-- What is being asked --
Keep only the lines of the data below that contain "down", and copy them.
[Begin Dataset content]
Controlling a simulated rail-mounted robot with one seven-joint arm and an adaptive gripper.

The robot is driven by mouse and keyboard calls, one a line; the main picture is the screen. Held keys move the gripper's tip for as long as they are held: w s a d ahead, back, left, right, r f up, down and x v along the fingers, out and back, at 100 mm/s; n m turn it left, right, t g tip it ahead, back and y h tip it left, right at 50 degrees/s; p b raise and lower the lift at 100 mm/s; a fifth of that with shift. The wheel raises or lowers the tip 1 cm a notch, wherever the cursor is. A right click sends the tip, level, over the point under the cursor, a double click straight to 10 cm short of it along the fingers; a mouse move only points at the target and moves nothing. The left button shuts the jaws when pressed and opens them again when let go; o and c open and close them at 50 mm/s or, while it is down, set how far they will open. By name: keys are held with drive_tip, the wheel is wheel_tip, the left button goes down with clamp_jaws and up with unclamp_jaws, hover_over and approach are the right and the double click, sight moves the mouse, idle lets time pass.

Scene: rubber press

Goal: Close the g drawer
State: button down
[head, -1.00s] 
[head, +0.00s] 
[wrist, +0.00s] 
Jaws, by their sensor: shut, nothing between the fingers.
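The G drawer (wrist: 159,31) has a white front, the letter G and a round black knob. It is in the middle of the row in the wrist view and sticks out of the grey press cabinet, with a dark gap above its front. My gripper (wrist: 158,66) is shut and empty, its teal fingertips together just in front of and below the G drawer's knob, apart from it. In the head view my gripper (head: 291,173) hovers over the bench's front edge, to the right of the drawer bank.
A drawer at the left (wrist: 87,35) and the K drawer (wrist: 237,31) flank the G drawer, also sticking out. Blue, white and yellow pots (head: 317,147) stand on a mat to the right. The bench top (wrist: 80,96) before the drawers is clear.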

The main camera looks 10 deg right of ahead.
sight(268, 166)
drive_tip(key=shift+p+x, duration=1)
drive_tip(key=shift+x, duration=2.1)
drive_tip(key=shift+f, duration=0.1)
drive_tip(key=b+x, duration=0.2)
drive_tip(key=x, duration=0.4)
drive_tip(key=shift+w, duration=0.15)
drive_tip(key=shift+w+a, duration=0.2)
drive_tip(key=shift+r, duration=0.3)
[End Dataset content]
-- Expected answer --
The robot is driven by mouse and keyboard calls, one a line; the main picture is the screen. Held keys move the gripper's tip for as long as they are held: w s a d ahead, back, left, right, r f up, down and x v along the fingers, out and back, at 100 mm/s; n m turn it left, right, t g tip it ahead, back and y h tip it left, right at 50 degrees/s; p b raise and lower the lift at 100 mm/s; a fifth of that with shift. The wheel raises or lowers the tip 1 cm a notch, wherever the cursor is. A right click sends the tip, level, over the point under the cursor, a double click straight to 10 cm short of it along the fingers; a mouse move only points at the target and moves nothing. The left button shuts the jaws when pressed and opens them again when let go; o and c open and close them at 50 mm/s or, while it is down, set how far they will open. By name: keys are held with drive_tip, the wheel is wheel_tip, the left button goes down with clamp_jaws and up with unclamp_jaws, hover_over and approach are the right and the double click, sight moves the mouse, idle lets time pass.
State: button down

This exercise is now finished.